(Robot state and action records)
○ ○ ○ ○
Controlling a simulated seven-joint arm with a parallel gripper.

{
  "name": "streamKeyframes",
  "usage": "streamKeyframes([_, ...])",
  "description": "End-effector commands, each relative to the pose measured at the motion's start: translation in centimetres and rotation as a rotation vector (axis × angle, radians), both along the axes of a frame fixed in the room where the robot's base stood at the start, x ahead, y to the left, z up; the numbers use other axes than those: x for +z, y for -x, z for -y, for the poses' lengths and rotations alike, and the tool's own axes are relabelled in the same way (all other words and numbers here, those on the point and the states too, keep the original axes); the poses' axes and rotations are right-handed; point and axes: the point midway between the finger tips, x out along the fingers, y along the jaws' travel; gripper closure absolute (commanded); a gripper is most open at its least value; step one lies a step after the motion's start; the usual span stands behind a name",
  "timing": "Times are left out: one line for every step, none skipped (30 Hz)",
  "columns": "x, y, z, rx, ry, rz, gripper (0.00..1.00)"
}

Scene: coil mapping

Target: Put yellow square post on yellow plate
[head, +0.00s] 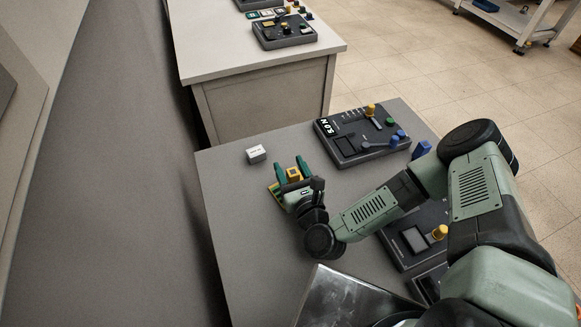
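My gripper (291,174) is over the left part of the near grey table, with its two green fingers pointing away from the camera. A small yellow block, apparently the yellow square post (293,174), sits between the fingertips and seems to fill the gap. Contact with each finger is too small to see clearly. A thin yellow and green edge (273,189) shows just left of and below the fingers; I cannot tell whether it is the yellow plate. The gripper body hides the area behind it.
A white block (256,153) stands left of the fingers. A dark device (350,146) with yellow, green and blue knobs lies at the back right, a blue block (421,150) beside it. Another device (412,238) lies under my arm. A shiny metal panel (345,300) is in front.

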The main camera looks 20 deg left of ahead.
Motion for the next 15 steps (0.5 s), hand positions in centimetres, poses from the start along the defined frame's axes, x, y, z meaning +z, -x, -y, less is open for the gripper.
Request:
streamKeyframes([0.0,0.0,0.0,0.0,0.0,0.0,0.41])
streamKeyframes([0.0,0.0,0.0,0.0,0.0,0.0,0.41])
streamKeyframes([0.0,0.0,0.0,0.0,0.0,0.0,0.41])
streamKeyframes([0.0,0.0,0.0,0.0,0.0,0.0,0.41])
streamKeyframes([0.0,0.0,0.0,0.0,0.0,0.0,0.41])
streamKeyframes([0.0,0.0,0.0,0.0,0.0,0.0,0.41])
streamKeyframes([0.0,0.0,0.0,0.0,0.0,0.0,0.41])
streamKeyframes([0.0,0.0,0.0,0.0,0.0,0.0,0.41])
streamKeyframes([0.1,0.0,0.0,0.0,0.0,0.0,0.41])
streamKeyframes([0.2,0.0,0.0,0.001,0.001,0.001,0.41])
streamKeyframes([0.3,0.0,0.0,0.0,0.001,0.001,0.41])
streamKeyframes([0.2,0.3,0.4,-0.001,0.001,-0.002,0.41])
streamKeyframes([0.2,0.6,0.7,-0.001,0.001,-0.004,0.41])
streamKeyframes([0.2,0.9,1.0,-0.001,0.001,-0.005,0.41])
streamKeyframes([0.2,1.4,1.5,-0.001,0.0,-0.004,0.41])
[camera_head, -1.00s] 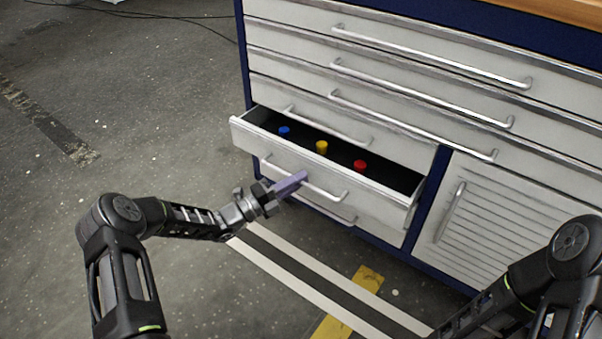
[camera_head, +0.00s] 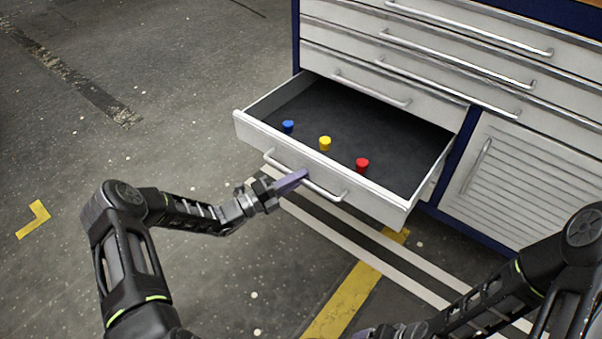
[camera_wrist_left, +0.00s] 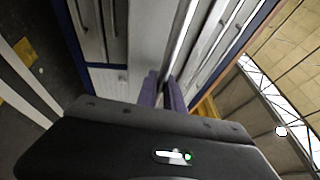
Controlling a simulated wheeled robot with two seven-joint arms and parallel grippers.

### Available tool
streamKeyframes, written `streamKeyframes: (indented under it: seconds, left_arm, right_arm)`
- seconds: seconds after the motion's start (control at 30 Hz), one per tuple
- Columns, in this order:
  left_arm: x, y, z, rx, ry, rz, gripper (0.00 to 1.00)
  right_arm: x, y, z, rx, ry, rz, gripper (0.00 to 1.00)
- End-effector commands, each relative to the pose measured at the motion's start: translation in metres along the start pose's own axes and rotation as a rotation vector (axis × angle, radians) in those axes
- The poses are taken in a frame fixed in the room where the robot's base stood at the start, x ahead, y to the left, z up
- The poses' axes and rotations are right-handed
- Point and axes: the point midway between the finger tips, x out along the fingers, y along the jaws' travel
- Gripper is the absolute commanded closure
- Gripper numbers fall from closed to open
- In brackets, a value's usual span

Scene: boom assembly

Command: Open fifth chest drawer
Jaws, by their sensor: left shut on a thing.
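The white chest drawer (camera_head: 222,140) is pulled well out of the chest (camera_head: 470,120) in the head view. Its dark inside holds a blue peg (camera_head: 288,126), a yellow peg (camera_head: 325,143) and a red peg (camera_head: 362,165) near the front wall. My left gripper (camera_head: 303,176) has its purple fingers shut on the drawer's handle (camera_head: 325,192). The fingers (camera_wrist_left: 163,92) also show in the left wrist view, close against the drawer front. My right arm shows at the lower right of the head view, but I cannot make out its gripper's fingers.
Closed drawers with long bar handles (camera_head: 455,62) lie above the open one. A louvred cabinet door (camera_head: 515,175) is shut at the right. The floor left of the chest is clear, with a yellow stripe (camera_head: 345,300) and white lines in front.

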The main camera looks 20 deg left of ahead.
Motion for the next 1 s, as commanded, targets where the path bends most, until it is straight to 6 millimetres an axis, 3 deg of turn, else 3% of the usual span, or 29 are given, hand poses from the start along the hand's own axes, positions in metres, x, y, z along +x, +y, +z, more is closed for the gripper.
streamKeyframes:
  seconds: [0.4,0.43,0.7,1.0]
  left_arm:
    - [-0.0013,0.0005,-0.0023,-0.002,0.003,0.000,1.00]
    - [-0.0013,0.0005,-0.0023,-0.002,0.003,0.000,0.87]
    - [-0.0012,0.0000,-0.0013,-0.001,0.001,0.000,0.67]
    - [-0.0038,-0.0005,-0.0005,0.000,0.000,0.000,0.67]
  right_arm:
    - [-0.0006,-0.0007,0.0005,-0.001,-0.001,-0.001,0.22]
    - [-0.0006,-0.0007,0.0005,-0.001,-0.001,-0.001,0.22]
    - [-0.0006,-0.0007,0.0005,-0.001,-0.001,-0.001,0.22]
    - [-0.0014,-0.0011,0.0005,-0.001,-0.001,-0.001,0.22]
○ ○ ○ ○
**What to do:**
Make an exact copy of the records shown above, without the pictures.

**Task result:**
Controlling a simulated seven-joint arm with a parallel gripper.

{
  "name": "streamKeyframes",
  "usage": "streamKeyframes([_, ...])",
  "description": "End-effector commands, each relative to the pose measured at the motion's start: translation in centimetres and rotation as a rotation vector (axis × angle, radians), both along the axes of a frame fixed in the room where the robot's base stood at the start, x ahead, y to the left, z up; the numbers use other axes than those: x for +z, y for -x, z for -y, for the poses' lengths and rotations alike, and the tool's own axes are relabelled in the same way (all other words and numbers here, those on the point and the states too, keep the original axes); the poses' axes and rotations are right-handed; point and axes: the point midway between the finger tips, x out along the fingers, y along the jaws' travel; gripper closure absolute (commanded); a gripper is most open at its least value; step one lies a step after the motion's start; the usual span stands behind a name",
  "timing": "Times are left out: one line for every step, none skipped (30 Hz)",
  "columns": "x, y, z, rx, ry, rz, gripper (0.00..1.00)"
}

Scene: coil mapping

Target: Put yellow square post on yellow plate
[head, +0.00s] 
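My gripper (291,174) is over the left part of the near grey table, with its two green fingers pointing away from the camera. A small yellow block, apparently the yellow square post (293,174), sits between the fingertips and seems to fill the gap. Contact with each finger is too small to see clearly. A thin yellow and green edge (273,189) shows just left of and below the fingers; I cannot tell whether it is the yellow plate. The gripper body hides the area behind it.
A white block (256,153) stands left of the fingers. A dark device (350,146) with yellow, green and blue knobs lies at the back right, a blue block (421,150) beside it. Another device (412,238) lies under my arm. A shiny metal panel (345,300) is in front.

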The main camera looks 20 deg left of ahead.
Motion for the next 15 steps (0.5 s), hand positions in centimetres, poses from the start along the defined frame's axes, x, y, z meaning +z, -x, -y, less is open for the gripper.
Request:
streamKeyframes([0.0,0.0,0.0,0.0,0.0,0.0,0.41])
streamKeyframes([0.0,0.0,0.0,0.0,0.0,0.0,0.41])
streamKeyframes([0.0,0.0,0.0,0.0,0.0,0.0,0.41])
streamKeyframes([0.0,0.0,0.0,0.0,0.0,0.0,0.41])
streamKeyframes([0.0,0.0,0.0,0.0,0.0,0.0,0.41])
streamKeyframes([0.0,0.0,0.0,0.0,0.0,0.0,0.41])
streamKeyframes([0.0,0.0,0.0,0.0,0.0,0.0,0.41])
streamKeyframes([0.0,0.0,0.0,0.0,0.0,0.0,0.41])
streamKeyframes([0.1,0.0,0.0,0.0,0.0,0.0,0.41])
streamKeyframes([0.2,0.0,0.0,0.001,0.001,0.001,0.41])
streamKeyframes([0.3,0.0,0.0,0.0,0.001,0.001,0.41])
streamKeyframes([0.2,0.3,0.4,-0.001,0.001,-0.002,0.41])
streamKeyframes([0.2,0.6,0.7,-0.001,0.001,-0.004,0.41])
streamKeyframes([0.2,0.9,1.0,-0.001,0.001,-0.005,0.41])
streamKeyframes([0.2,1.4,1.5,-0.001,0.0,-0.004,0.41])
[camera_head, -1.00s] 
[camera_head, +0.00s] 
[camera_wrist_left, +0.00s] 
Controlling a simulated wheeled robot with two seven-joint arms and parallel grippers.

### Available tool
streamKeyframes, written `streamKeyframes: (indented under it: seconds, left_arm, right_arm)`
- seconds: seconds after the motion's start (control at 30 Hz), one per tuple
- Columns, in this order:
  left_arm: x, y, z, rx, ry, rz, gripper (0.00 to 1.00)
  right_arm: x, y, z, rx, ry, rz, gripper (0.00 to 1.00)
- End-effector commands, each relative to the pose measured at the motion's start: translation in metres along the start pose's own axes and rotation as a rotation vector (axis × angle, radians) in those axes
- The poses are taken in a frame fixed in the room where the robot's base stood at the start, x ahead, y to the left, z up
- The poses' axes and rotations are right-handed
- Point and axes: the point midway between the finger tips, x out along the fingers, y along the jaws' travel
- Gripper is the absolute commanded closure
- Gripper numbers fall from closed to open
- In brackets, a value's usual span

Scene: boom assembly

Command: Open fifth chest drawer
Jaws, by their sensor: left shut on a thing.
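The white chest drawer (camera_head: 222,140) is pulled well out of the chest (camera_head: 470,120) in the head view. Its dark inside holds a blue peg (camera_head: 288,126), a yellow peg (camera_head: 325,143) and a red peg (camera_head: 362,165) near the front wall. My left gripper (camera_head: 303,176) has its purple fingers shut on the drawer's handle (camera_head: 325,192). The fingers (camera_wrist_left: 163,92) also show in the left wrist view, close against the drawer front. My right arm shows at the lower right of the head view, but I cannot make out its gripper's fingers.
Closed drawers with long bar handles (camera_head: 455,62) lie above the open one. A louvred cabinet door (camera_head: 515,175) is shut at the right. The floor left of the chest is clear, with a yellow stripe (camera_head: 345,300) and white lines in front.

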The main camera looks 20 deg left of ahead.
Motion for the next 1 s, as commanded, targets where the path bends most, until it is straight to 6 millimetres an axis, 3 deg of turn, else 3% of the usual span, or 29 are given, hand poses from the start along the hand's own axes, positions in metres, x, y, z along +x, +y, +z, more is closed for the gripper.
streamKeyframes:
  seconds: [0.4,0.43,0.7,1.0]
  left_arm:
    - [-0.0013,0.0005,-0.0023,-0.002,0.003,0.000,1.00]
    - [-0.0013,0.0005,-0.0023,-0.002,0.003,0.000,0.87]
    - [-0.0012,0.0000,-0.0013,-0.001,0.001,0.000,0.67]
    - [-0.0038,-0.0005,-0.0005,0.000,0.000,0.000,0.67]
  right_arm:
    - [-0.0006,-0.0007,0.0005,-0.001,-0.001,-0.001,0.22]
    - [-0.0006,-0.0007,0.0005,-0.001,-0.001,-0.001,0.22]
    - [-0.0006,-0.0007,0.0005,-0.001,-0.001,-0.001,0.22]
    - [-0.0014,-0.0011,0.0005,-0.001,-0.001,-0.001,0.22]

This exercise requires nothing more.